Sachverhalt (Rn. 1–4)

Der Angeklagte befuhr, nachdem er auf einer Feier alkoholische Getränke konsumiert hatte, mit einem hochmotorisierten Pkw Mercedes AMG eine Landstraße. Um seinem Beifahrer das Leistungs­vermögen des Fahrzeugs zu demonstrieren, fuhr er mit weit überhöhter Geschwindigkeit. Bei Annäherung an eine Kurve bremste er kurz ab und gab dann aus „nicht näher aufklärbaren Gründen, am ehesten als Folge eines alkoholbedingten Verlustes seines Koordinations­vermögens“ bereits kurz vor Einfahrt in die Kurve erneut Vollgas.
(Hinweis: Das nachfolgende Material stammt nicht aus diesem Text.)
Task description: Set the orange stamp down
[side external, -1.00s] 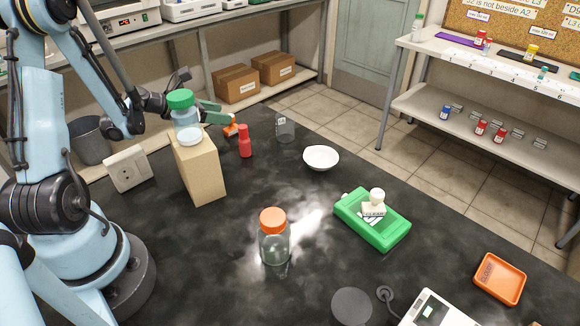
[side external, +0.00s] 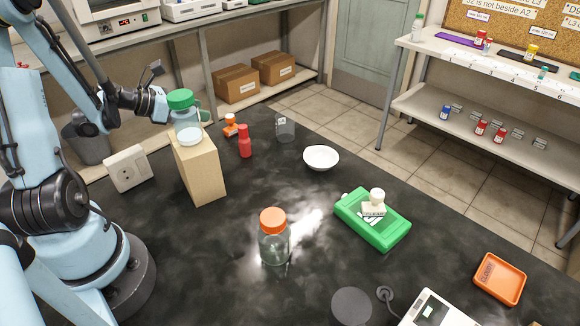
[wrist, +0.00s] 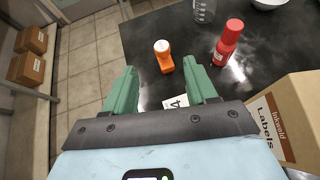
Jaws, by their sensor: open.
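The orange stamp (side external: 230,125) stands on the far left edge area of the black bench, left of the red bottle (side external: 245,142). It also shows in the wrist view (wrist: 164,58), apart from the fingers and beyond their tips. My gripper (wrist: 160,75) has its two green fingers spread wide with nothing held between them. In the side view my gripper (side external: 204,112) is mostly hidden behind the green-lidded jar, up and left of the stamp.
The green-lidded jar (side external: 187,125) stands on a cardboard box (side external: 200,170) close to my gripper. A glass beaker (side external: 285,128) and white dish (side external: 321,158) lie right of the red bottle. A white card (wrist: 176,102) lies below the fingers. The bench's front middle has free room around an orange-lidded jar (side external: 274,240).

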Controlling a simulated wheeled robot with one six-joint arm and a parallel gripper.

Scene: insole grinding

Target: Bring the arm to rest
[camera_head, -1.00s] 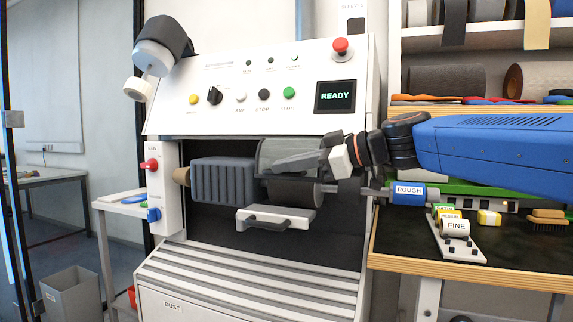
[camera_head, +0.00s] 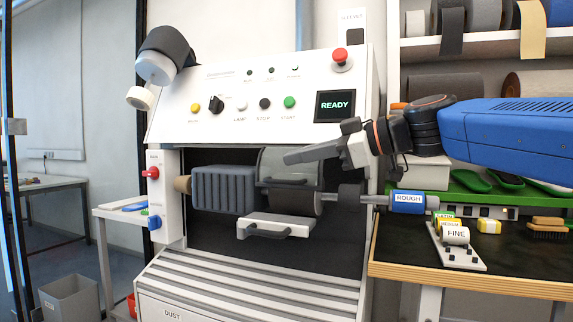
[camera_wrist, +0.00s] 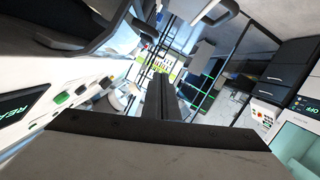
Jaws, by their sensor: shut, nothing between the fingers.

Dies hatte zur Folge, dass das Fahrzeug trotz seines sehr leistungs­starken Fahrwerks bei der Kurvendurchfahrt nicht mehr in der Fahrspur gehalten werden konnte. Es geriet in die Gegenspur, wo es mit zwei entgegenkommenden Fahrzeugen kollidierte. Während am ersten dieser Fahrzeuge nur Sachschaden entstand, wurden zwei der Insassen des zweiten getötet und die beiden anderen verletzt.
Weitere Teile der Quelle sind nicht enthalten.